Perhaps you dont want to do commit after an interval, but instead after just some number of messages?

CommitConfig(None, Some(numOfMsgs), 5 seconds)

Seems like since your processing takes a long time that you dont need to commit as frequently (or at all based on time).

Note that the numOfMsgs is not a hard number, the connector will start the commit process after numOfMsgs but a few more will likely be processed (and committed properly).

If you can deal with a batch of messages, rather than single ones, batch might make sense. Basically the difference is that you will get sent a Seq[MyMessageType] instead of just MyMessageType, and respond to the sender with a BatchConnectorFSM.BatchProcessed

On Mon, Mar 9, 2015 at 7:39 AM, Aleksandar Stojadinovic < notifications@github.com> wrote:

I'm using the default one, which I believe is: commitConfig = CommitConfig(Some(5 seconds), Some(10000), 5 seconds) .

When I increase it, the message shows up later (again, expected, because the consumer checks more seldom). However, here what happens (if the commit interval is 30 seconds, and the work takes 25).

Three messages consumed -> first one is processed -> second is started being processed. A commit time comes: First is committed, second one is still being processed -> the notification appears for messages 2 and 3. A commit time comes again: Msg 2. is already processed and msg. 3 process has started -> Msg 2 is commited. Now the error appears only for Msg 3.

If you consider this benign, I'll just let it pass. I'm more "worried" how will it affect the Kafka queue and what will happen if I would have (but not likely in this case) more consumers in the same group.

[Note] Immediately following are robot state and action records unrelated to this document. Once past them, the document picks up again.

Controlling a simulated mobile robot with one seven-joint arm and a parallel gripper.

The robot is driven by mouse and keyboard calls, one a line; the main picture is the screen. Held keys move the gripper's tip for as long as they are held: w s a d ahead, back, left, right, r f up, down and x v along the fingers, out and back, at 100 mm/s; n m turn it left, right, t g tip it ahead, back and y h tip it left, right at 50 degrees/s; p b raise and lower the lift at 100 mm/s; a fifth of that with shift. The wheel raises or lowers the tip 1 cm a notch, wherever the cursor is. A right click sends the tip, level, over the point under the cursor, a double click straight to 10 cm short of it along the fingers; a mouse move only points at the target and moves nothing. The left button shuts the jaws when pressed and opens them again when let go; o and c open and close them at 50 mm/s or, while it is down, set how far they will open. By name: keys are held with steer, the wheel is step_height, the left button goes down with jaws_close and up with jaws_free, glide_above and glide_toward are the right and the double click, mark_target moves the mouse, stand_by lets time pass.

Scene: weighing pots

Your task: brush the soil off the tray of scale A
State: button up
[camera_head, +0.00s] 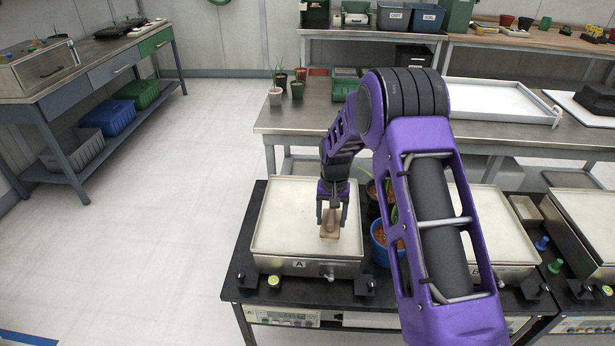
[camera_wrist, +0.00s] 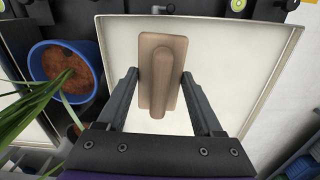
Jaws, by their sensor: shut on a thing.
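Scale A (camera_head: 300,265) stands on the black bench with its label "A" on the front edge. Its wide pale tray (camera_head: 278,222) fills much of the wrist view too (camera_wrist: 225,45). My gripper (camera_head: 331,203) is shut on a wooden brush (camera_head: 330,226), low over the right half of the tray. In the wrist view the brush's wooden back and handle (camera_wrist: 161,75) lie between both fingers. Its underside is hidden, and I cannot tell whether it touches the tray. I can make out no clear soil on the visible tray surface; the part under the brush is hidden.
A blue pot (camera_wrist: 66,88) with brown soil and a green plant stands close beside the tray; it shows right of scale A in the head view (camera_head: 379,250). Scale B (camera_head: 505,272) is further right, partly behind my arm. A steel table (camera_head: 292,119) stands behind.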

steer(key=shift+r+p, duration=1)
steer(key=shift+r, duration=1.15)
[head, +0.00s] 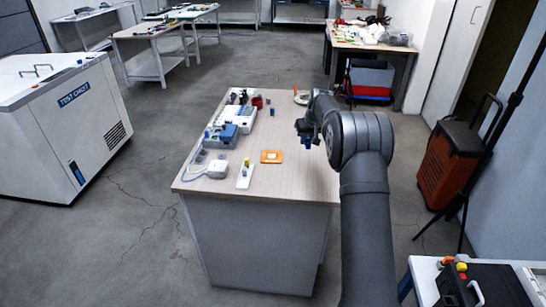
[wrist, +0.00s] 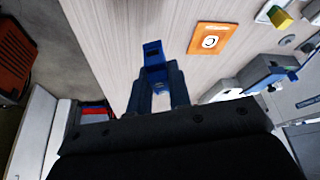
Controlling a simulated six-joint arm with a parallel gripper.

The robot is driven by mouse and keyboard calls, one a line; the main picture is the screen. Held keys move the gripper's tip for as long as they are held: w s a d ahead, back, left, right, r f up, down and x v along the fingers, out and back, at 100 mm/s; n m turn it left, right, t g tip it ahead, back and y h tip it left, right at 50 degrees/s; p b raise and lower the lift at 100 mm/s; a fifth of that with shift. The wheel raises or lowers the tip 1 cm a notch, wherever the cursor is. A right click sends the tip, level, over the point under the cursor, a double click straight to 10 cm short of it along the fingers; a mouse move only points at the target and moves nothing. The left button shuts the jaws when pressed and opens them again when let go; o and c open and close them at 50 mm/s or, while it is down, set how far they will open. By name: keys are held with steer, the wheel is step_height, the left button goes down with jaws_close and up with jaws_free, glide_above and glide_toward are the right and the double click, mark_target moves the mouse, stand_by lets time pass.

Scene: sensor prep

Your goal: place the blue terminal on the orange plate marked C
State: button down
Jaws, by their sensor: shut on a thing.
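The orange plate (head: 271,157) lies flat on the workbench, with a white square on top. In the wrist view the orange plate (wrist: 211,40) shows a dark letter C on that square, and nothing stands on it. My gripper (head: 307,140) is above the bench, to the right of the plate. In the wrist view my gripper (wrist: 159,84) is shut on the blue terminal (wrist: 153,55), which sticks out beyond the fingertips. The terminal is apart from the plate. Its lower part is partly hidden between the fingers.
The workbench (head: 297,187) has bare room around the plate and towards its front right. A white block with a yellow piece (head: 245,173) stands left of the plate. Blue and grey devices (head: 222,136) and cables crowd the left side. Small coloured parts lie at the back.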

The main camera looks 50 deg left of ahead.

Also, this kinda introduces some latency, because new messages are flowed in in 30 second intervals, so the latency is something around 15 seconds (average) + processing time.

Should I switch to the batch consumer?

— Reply to this email directly or view it on GitHub https://github.com/sclasen/akka-kafka/issues/31#issuecomment-77865095.

salex89 commented 9 years ago

Ok, thank you very much :+1: . Looks like everything is ok, I'll play a bit with the numbers and see what happens.

Btw. I really like the project, I'll keep an eye on it.